◆ Job
Each entry below must be repeated word for word.

-=-=-

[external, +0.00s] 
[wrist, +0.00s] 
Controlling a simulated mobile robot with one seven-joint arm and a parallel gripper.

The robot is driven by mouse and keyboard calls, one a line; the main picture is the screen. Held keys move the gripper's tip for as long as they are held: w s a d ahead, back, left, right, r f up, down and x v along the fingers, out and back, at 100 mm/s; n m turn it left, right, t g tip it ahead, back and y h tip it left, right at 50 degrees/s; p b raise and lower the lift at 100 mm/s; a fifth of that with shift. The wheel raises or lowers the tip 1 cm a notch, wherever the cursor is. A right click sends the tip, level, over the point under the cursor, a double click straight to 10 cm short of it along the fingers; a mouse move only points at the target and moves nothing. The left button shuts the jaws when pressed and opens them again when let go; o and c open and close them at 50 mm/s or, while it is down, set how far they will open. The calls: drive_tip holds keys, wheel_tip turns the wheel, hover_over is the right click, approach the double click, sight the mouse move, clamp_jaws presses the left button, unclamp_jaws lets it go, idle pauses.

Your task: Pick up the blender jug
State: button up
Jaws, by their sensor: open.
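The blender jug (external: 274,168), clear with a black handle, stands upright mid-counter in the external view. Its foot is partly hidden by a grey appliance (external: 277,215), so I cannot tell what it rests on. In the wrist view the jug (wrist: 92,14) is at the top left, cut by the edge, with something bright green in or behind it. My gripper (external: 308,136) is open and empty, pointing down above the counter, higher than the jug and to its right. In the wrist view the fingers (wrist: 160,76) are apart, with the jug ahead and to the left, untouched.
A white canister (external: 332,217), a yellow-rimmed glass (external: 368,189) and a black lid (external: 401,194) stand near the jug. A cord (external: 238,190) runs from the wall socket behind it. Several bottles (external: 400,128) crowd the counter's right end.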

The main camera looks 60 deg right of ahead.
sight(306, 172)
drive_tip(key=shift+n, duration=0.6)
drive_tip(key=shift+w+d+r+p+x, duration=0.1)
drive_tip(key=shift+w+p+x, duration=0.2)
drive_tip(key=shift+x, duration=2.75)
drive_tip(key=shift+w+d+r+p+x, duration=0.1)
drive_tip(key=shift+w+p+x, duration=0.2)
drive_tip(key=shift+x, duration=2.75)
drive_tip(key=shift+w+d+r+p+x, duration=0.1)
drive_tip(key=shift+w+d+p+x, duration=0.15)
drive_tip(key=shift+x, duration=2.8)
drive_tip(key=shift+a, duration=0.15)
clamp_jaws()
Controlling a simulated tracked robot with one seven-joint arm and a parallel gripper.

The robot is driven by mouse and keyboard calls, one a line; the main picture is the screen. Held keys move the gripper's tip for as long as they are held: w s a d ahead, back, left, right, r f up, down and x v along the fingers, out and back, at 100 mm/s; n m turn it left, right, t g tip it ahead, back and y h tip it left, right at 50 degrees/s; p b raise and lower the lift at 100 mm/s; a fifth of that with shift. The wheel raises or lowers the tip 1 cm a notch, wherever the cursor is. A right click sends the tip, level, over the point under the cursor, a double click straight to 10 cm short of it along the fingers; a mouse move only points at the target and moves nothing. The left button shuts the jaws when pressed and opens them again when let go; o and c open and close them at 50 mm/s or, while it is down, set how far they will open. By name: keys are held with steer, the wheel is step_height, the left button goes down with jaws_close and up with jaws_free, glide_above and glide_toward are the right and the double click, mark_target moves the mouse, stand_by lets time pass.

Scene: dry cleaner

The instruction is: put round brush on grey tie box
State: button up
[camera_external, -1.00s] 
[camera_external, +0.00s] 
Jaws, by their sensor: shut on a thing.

-=-=-

◆ Exercise output
[external, +0.00s] 
[wrist, +0.00s] 
Controlling a simulated mobile robot with one seven-joint arm and a parallel gripper.

The robot is driven by mouse and keyboard calls, one a line; the main picture is the screen. Held keys move the gripper's tip for as long as they are held: w s a d ahead, back, left, right, r f up, down and x v along the fingers, out and back, at 100 mm/s; n m turn it left, right, t g tip it ahead, back and y h tip it left, right at 50 degrees/s; p b raise and lower the lift at 100 mm/s; a fifth of that with shift. The wheel raises or lowers the tip 1 cm a notch, wherever the cursor is. A right click sends the tip, level, over the point under the cursor, a double click straight to 10 cm short of it along the fingers; a mouse move only points at the target and moves nothing. The left button shuts the jaws when pressed and opens them again when let go; o and c open and close them at 50 mm/s or, while it is down, set how far they will open. The calls: drive_tip holds keys, wheel_tip turns the wheel, hover_over is the right click, approach the double click, sight the mouse move, clamp_jaws presses the left button, unclamp_jaws lets it go, idle pauses.

Your task: Pick up the blender jug
State: button up
Jaws, by their sensor: open.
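The blender jug (external: 274,168), clear with a black handle, stands upright mid-counter in the external view. Its foot is partly hidden by a grey appliance (external: 277,215), so I cannot tell what it rests on. In the wrist view the jug (wrist: 92,14) is at the top left, cut by the edge, with something bright green in or behind it. My gripper (external: 308,136) is open and empty, pointing down above the counter, higher than the jug and to its right. In the wrist view the fingers (wrist: 160,76) are apart, with the jug ahead and to the left, untouched.
A white canister (external: 332,217), a yellow-rimmed glass (external: 368,189) and a black lid (external: 401,194) stand near the jug. A cord (external: 238,190) runs from the wall socket behind it. Several bottles (external: 400,128) crowd the counter's right end.

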The main camera looks 60 deg right of ahead.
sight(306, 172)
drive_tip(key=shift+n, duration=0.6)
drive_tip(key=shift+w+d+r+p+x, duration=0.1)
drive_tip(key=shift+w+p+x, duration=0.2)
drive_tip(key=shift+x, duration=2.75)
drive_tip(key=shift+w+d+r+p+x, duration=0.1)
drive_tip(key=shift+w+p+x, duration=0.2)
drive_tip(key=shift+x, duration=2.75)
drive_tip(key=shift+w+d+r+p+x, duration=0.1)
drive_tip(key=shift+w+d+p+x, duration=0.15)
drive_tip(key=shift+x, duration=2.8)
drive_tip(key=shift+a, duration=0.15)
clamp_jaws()
Controlling a simulated tracked robot with one seven-joint arm and a parallel gripper.

The robot is driven by mouse and keyboard calls, one a line; the main picture is the screen. Held keys move the gripper's tip for as long as they are held: w s a d ahead, back, left, right, r f up, down and x v along the fingers, out and back, at 100 mm/s; n m turn it left, right, t g tip it ahead, back and y h tip it left, right at 50 degrees/s; p b raise and lower the lift at 100 mm/s; a fifth of that with shift. The wheel raises or lowers the tip 1 cm a notch, wherever the cursor is. A right click sends the tip, level, over the point under the cursor, a double click straight to 10 cm short of it along the fingers; a mouse move only points at the target and moves nothing. The left button shuts the jaws when pressed and opens them again when let go; o and c open and close them at 50 mm/s or, while it is down, set how far they will open. By name: keys are held with steer, the wheel is step_height, the left button goes down with jaws_close and up with jaws_free, glide_above and glide_toward are the right and the double click, mark_target moves the mouse, stand_by lets time pass.

Scene: dry cleaner

The instruction is: put round brush on grey tie box
State: button up
[camera_external, -1.00s] 
[camera_external, +0.00s] 
Jaws, by their sensor: shut on a thing.

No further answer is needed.